Source material ::
==============================

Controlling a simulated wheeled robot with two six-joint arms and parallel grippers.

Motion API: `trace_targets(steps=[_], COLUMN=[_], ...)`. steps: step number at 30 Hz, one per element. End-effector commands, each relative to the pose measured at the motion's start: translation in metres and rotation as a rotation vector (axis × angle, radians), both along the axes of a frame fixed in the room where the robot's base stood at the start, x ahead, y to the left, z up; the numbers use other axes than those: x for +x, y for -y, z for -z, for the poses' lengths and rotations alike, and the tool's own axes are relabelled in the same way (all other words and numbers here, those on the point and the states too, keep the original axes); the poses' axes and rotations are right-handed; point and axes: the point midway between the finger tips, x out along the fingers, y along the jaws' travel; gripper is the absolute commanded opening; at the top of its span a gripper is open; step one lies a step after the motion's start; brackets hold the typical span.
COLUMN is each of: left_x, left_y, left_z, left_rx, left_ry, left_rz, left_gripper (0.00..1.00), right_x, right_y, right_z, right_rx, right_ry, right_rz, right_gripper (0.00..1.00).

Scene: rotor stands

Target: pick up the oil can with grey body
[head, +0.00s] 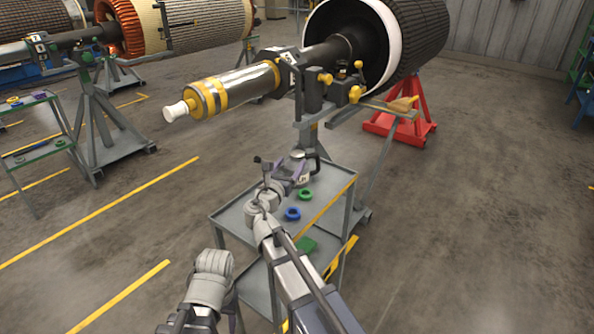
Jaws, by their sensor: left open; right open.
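My right gripper (290,170) is open above the far part of the cart's upper shelf. A small light grey thing (298,156) shows beside its jaws; I cannot tell whether it is the grey oil can or part of the gripper. No other grey-bodied oil can stands out clearly. My left gripper (186,320) is low at the bottom edge, partly cut off, left of the cart and away from the shelf.
The grey cart (232,219) carries a blue ring (292,214) and a green ring (305,194). A green item (306,245) lies lower. Behind the cart, a large rotor (410,40) rests on stands. A red stand (400,122) is at right. Floor right of the cart is clear.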

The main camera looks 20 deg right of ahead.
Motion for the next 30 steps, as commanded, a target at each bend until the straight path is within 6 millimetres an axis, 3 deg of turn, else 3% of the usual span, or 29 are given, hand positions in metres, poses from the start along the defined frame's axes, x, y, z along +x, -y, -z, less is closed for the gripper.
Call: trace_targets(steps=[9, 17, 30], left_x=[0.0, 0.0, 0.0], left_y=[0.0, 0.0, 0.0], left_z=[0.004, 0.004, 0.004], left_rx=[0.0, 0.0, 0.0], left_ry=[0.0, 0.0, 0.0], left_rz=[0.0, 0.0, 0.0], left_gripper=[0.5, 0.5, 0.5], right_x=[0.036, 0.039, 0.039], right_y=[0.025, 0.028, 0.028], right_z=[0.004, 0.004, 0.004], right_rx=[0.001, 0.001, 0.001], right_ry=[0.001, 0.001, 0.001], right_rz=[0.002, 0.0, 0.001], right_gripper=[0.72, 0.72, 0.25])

==============================

Given problem :: Transcribe the listing in full and omit the pictures.

Answer to the problem ::
Controlling a simulated wheeled robot with two six-joint arms and parallel grippers.

Motion API: `trace_targets(steps=[_], COLUMN=[_], ...)`. steps: step number at 30 Hz, one per element. End-effector commands, each relative to the pose measured at the motion's start: translation in metres and rotation as a rotation vector (axis × angle, radians), both along the axes of a frame fixed in the room where the robot's base stood at the start, x ahead, y to the left, z up; the numbers use other axes than those: x for +x, y for -y, z for -z, for the poses' lengths and rotations alike, and the tool's own axes are relabelled in the same way (all other words and numbers here, those on the point and the states too, keep the original axes); the poses' axes and rotations are right-handed; point and axes: the point midway between the finger tips, x out along the fingers, y along the jaws' travel; gripper is the absolute commanded opening; at the top of its span a gripper is open; step one lies a step after the motion's start; brackets hold the typical span.
COLUMN is each of: left_x, left_y, left_z, left_rx, left_ry, left_rz, left_gripper (0.00..1.00), right_x, right_y, right_z, right_rx, right_ry, right_rz, right_gripper (0.00..1.00).

Scene: rotor stands

Target: pick up the oil can with grey body
[head, +0.00s] 
Jaws, by their sensor: left open; right open.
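My right gripper (290,170) is open above the far part of the cart's upper shelf. A small light grey thing (298,156) shows beside its jaws; I cannot tell whether it is the grey oil can or part of the gripper. No other grey-bodied oil can stands out clearly. My left gripper (186,320) is low at the bottom edge, partly cut off, left of the cart and away from the shelf.
The grey cart (232,219) carries a blue ring (292,214) and a green ring (305,194). A green item (306,245) lies lower. Behind the cart, a large rotor (410,40) rests on stands. A red stand (400,122) is at right. Floor right of the cart is clear.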

The main camera looks 20 deg right of ahead.
Motion for the next 30 steps, as commanded, a target at each bend until the straight path is within 6 millimetres an axis, 3 deg of turn, else 3% of the usual span, or 29 are given, hand positions in metres, poses from the start along the defined frame's axes, x, y, z along +x, -y, -z, less is closed for the gripper.
Call: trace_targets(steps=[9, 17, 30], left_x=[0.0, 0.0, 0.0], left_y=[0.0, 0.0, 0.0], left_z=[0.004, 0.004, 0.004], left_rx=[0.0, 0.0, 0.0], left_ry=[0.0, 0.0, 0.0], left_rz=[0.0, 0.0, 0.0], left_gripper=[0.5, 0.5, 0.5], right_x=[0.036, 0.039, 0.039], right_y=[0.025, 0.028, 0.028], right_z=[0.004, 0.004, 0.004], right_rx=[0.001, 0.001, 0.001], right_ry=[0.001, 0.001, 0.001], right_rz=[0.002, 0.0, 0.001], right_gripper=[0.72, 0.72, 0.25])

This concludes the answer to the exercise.